Madam, - Richard English's review of Denis O'Hearn's recent book Bobby Sands: Nothing but an Unfinished Song (Books, April 8th) praises O'Hearn for his research but goes on to make several criticisms of the book.
Fair enough - though that the criticisms appeared to be about what O'Hearn did not include rather than what he did actually write. Again, that would be fine if the detail omitted would have altered the story told. It appears, however, that English wanted to read a different book than the one O'Hearn wrote.
That is particularly evident when he states: "It's on the broader IRA campaign, rather than just the prison war, that Sands's politics should ultimately be assessed". I don't believe O'Hearn set out to write a story of the IRA or the armed struggle - English had already done that remarkably well - but to tell the story of the short life of someone who now has iconic status around the world. English himself wrote a book on the life of Ernie O'Malley, an IRA revolutionary post 1916 - in an IRA that killed people as ruthlessly then as at any other period in its subsequent history. Should a book have been written about O'Malley? Certainly. And do we accurately assess the life of O'Malley only by assessing the IRA campaign in which he was involved? Certainly not.

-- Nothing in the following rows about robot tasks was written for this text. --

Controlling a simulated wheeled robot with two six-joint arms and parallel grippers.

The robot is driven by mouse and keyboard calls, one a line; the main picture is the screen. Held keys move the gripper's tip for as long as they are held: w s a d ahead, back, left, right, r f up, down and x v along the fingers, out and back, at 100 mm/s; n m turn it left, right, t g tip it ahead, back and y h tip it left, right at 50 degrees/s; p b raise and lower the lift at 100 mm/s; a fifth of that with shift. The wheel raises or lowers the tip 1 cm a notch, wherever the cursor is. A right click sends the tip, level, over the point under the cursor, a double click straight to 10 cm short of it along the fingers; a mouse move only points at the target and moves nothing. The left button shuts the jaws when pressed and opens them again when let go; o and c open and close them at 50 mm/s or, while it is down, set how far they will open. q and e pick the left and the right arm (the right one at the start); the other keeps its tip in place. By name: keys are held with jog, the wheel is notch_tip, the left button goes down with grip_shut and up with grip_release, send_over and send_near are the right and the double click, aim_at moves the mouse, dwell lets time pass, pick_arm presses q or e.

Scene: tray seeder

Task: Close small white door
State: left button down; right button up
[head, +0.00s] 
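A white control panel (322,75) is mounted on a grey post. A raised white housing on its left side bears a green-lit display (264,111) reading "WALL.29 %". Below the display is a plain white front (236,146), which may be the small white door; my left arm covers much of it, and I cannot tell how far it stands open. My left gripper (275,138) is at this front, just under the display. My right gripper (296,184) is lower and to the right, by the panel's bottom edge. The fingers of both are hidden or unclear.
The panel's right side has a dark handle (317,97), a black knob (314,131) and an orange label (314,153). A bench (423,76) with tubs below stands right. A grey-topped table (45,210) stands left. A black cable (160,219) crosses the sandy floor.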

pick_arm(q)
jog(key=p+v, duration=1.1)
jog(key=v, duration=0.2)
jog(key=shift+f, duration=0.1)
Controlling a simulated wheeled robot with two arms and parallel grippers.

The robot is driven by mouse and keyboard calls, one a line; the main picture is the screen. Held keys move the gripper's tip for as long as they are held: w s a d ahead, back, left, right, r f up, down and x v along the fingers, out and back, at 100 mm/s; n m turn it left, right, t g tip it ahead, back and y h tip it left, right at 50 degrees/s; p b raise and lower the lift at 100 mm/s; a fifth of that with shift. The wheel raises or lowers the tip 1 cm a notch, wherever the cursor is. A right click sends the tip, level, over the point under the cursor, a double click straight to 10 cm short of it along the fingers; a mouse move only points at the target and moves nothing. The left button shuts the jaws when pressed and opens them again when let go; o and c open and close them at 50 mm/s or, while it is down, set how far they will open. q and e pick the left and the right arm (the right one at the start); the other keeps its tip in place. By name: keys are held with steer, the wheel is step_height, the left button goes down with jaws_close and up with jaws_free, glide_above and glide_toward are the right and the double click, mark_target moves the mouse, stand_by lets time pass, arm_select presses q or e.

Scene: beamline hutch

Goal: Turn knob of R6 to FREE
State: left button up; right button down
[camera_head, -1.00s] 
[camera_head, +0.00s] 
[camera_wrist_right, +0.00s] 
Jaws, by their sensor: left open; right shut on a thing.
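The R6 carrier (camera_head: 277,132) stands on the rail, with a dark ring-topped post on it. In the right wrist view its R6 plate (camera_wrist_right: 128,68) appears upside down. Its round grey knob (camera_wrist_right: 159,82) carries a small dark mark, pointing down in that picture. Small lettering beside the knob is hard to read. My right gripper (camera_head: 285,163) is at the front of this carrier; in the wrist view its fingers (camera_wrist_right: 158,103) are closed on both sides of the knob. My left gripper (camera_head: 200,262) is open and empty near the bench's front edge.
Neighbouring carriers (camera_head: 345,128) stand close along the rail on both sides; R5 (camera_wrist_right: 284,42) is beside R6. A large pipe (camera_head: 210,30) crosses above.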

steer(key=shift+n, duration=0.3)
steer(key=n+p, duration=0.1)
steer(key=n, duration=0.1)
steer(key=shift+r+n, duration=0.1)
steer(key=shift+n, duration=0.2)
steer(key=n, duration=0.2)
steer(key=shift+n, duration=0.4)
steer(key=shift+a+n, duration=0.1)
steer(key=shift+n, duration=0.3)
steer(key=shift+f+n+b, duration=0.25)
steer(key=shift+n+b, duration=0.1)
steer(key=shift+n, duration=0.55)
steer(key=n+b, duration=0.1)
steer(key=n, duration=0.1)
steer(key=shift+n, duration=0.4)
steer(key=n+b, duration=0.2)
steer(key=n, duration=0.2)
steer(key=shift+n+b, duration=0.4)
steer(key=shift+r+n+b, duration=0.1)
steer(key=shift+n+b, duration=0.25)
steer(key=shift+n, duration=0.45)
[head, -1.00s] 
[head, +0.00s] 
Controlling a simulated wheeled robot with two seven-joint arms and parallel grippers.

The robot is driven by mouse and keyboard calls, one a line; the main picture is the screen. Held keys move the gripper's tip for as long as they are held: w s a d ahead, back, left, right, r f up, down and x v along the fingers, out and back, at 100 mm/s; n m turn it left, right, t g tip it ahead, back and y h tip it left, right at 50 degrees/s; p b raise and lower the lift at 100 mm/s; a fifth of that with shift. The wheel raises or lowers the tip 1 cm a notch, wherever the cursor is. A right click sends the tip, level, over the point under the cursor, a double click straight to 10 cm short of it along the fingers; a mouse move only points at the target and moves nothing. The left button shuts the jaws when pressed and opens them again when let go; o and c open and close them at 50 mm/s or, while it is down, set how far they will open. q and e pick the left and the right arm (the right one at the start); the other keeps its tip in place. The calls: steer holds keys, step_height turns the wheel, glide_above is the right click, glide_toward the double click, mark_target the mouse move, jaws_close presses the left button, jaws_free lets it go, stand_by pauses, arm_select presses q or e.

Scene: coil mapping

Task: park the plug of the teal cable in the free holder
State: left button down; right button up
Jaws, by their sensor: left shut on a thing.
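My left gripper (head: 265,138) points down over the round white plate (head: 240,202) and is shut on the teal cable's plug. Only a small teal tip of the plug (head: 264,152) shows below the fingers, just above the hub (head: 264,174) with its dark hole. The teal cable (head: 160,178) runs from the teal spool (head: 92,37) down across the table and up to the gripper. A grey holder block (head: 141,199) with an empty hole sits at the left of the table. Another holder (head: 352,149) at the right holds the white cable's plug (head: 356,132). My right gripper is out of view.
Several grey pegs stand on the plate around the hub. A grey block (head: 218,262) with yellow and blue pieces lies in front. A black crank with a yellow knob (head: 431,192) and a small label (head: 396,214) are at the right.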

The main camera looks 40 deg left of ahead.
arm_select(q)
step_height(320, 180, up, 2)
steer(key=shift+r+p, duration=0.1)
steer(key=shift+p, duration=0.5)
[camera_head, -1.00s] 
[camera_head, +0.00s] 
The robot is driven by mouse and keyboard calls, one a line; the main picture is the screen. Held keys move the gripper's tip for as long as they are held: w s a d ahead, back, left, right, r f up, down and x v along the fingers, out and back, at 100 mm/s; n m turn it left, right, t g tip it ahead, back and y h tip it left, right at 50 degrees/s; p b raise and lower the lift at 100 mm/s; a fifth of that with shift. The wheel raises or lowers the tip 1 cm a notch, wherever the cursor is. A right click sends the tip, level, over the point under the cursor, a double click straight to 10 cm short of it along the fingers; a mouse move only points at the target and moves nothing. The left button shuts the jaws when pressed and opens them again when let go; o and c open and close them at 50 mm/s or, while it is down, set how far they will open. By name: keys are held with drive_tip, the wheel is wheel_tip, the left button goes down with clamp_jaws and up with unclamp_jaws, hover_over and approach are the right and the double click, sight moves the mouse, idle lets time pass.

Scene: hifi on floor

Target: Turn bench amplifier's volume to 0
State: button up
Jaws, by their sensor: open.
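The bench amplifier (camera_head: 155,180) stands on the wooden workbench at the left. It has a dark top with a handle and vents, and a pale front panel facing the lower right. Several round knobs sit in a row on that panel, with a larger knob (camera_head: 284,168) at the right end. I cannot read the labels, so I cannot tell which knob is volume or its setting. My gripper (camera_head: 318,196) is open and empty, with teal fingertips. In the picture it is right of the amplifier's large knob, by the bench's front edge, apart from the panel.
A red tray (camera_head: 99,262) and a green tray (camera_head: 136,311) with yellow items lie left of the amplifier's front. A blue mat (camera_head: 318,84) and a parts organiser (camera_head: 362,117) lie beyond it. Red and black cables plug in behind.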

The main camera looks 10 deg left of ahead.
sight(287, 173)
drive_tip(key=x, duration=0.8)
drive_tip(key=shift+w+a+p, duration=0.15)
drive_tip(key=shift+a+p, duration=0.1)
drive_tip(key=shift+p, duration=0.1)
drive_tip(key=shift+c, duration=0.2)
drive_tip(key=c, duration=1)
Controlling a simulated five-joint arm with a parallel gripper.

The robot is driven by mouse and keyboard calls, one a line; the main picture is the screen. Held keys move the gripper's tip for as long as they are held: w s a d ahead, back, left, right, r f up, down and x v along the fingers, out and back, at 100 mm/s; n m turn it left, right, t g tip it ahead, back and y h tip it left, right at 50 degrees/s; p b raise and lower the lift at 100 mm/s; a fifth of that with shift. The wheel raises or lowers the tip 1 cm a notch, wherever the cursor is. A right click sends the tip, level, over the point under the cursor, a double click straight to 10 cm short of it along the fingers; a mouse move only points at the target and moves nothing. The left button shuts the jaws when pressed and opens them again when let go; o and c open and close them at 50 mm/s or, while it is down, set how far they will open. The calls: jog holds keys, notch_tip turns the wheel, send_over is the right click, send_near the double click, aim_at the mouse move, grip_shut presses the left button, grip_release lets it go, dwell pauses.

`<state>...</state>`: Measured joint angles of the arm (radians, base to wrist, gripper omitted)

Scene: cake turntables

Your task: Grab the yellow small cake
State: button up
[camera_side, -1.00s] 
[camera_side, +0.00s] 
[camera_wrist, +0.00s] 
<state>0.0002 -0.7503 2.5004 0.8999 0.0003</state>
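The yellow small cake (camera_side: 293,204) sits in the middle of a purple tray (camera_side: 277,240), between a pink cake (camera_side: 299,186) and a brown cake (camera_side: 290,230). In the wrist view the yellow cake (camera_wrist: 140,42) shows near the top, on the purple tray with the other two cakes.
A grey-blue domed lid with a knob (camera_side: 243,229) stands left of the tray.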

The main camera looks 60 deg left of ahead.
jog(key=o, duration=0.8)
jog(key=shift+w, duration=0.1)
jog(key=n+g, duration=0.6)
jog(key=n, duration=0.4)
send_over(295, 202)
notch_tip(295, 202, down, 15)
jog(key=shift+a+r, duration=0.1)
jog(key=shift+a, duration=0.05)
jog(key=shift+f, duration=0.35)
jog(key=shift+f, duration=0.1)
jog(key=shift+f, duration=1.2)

English refers to Bobby Sands's enthusiastic reading of novels and political non-fiction in prison but comments on the naivety of his interpretation, his blurred left-wing arguments and sentimental literary tastes. I'm sure in many ways English is right - his profession requires him to be able to comment authoritatively on these matters. Perhaps if Bobby had lived another 27 years he would look back now on some of his writings and utterances with a degree of embarrassment. Who wouldn't?
Bobby Sands's political and literary education began in prison as a teenager and was restricted to the books and people he got access to. His politics was shaped in the dirt and grime of the coalface - just like Malcolm X or George Jackson - not in the plush leather chairs of a university reference library. It was cut short when it had only just begun to develop, so of course it lacked the finesse and rigour that English appears to expect. But then Bobby never saw himself as a political theorist or academic and that for me is the strength of O'Hearn's biography of the man - he describes Bobby as he was, warts and all.
For me, though, the most disappointing comment in Richard English's review is his reference to Bobby as "rage-filled". It jars with the memories of the man I knew - the man who, before embarking upon his hunger strike, wrote: "Let our revenge be the laughter of our children". The humanity and courage in those words will live on in the hearts and minds of those, like Bobby, who struggle to make sense of their conditions of oppression, not merely to understand those conditions, but to challenge and ultimately change them. - Yours, etc,
Dr LAURENCE McKEOWN (Former republican political prisoner), Newry, Co Down.